Kids and self-esteem aka what do the experts know about raising kids?

Dev and I recently had a conversation about how incredibly stupid that bs the head-shrinkers had us buy into was. Remember when they told us as parents to say you aren't a bad girl, you just do naughty things?
HA! She says she knew from day one that was a crock and she was BAD, she knew she was being BAD, she chose to be BAD and it was all she could do not to laugh in my face.
It did not affect her self-esteem or anything else, it made her question my sanity, though, and probably my honesty in regards to other things.
That being said, here are the things I did that DID make a difference to my girls' self-esteem.
Dev still thanks Blondie and I for making her take off school on a bad hair day that she is convinced had we made her go she'd still be trying to live down.

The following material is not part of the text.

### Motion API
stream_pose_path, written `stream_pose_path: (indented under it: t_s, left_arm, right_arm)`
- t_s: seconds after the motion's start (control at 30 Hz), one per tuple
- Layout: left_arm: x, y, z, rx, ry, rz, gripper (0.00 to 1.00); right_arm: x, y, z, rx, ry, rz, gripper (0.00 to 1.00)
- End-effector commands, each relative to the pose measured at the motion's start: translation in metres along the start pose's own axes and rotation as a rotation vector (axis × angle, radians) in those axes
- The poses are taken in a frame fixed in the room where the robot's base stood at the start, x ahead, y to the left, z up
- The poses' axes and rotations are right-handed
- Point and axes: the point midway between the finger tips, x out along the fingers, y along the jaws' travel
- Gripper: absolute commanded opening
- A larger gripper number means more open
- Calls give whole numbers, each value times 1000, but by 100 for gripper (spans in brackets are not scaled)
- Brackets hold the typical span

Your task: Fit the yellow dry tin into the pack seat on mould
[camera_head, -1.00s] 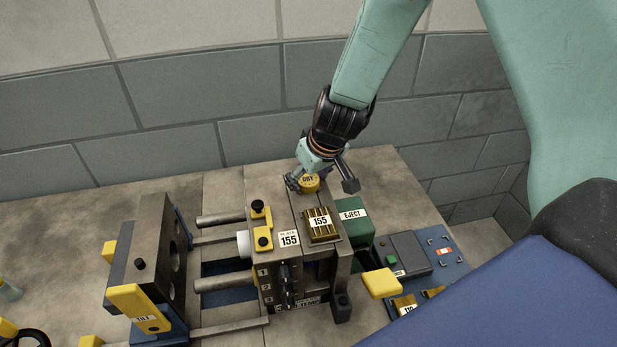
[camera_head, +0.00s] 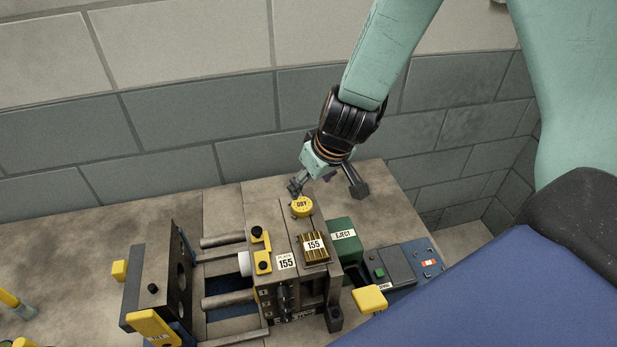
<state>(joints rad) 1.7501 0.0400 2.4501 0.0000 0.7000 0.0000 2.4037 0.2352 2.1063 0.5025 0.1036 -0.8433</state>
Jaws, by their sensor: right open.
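The yellow dry tin (camera_head: 302,207), a small round tin marked DRY, sits upright at the back end of the top of the mould (camera_head: 286,263). From this angle I cannot tell whether it is fully down in the pack seat, which is hidden under it. My right gripper (camera_head: 327,189) is open and empty, just behind and above the tin. Its fingers are spread wide, and the tin is not between them. The left finger looks close to the tin's back edge. My left gripper is not in view.
A ribbed brass block marked 155 (camera_head: 314,246) sits on the mould in front of the tin. The green EJECT box (camera_head: 343,241) stands at the right, with a blue panel (camera_head: 427,258) beyond. Steel bars lead left to an upright plate (camera_head: 164,275). The wall is close behind.

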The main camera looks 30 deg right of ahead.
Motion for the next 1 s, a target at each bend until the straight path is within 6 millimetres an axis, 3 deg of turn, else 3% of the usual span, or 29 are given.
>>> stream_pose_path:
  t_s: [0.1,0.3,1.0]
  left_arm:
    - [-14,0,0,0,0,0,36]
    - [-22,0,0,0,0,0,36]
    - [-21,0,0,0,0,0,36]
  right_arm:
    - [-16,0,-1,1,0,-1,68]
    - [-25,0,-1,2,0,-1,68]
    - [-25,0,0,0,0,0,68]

I let them take off for mental-health days. (Now if they had to meet quotas they'd drag their butts in sick as a dog, but they knew it and I always gave them the choice knowing they'd have to meet the requirements.)
When that cute red dress made Ki's butt look bigger than Rhode Island we wouldn't let her go out in public, and I am sure they would thank us if they but knew.
When they tried new looks and didn't quite pull them off I'd let them know they looked cheap- I believe skanky-ho was the exact term.
I always take their side and anyone who ragged on them was the biggest loser ever in the history of the world.
With the blonde when something came up and she had a really, really tough time dealing with it and I would hear it every blessed minute of every blessed day we were in the same vicinity I gave her a designated whine time. Seriously. She could spill her guts and vent her spleen all she wanted but not one minute past time.
We're pretty darn sure that song that has the line "Do you have the time to listen to me whine" was written for her.
I did not fawn all over their work if it was mediocre or shoddy. I don't believe in praising crap cuz it will not breed excellence no matter what the heck the so called experts tell you. Not everyone is the best singer/dancer/athlete/whatever and they shouldn't be told they are. All kids have strengths and weaknesses and if you are forever telling them their weaknesses are good enough they have no incentive to try.
I might be the poster child the experts warn you against becoming, but my kids are healthy, happy and productive and I couldn't ask for more than that. Oh and they don't suffer terribly from lack of self-esteem.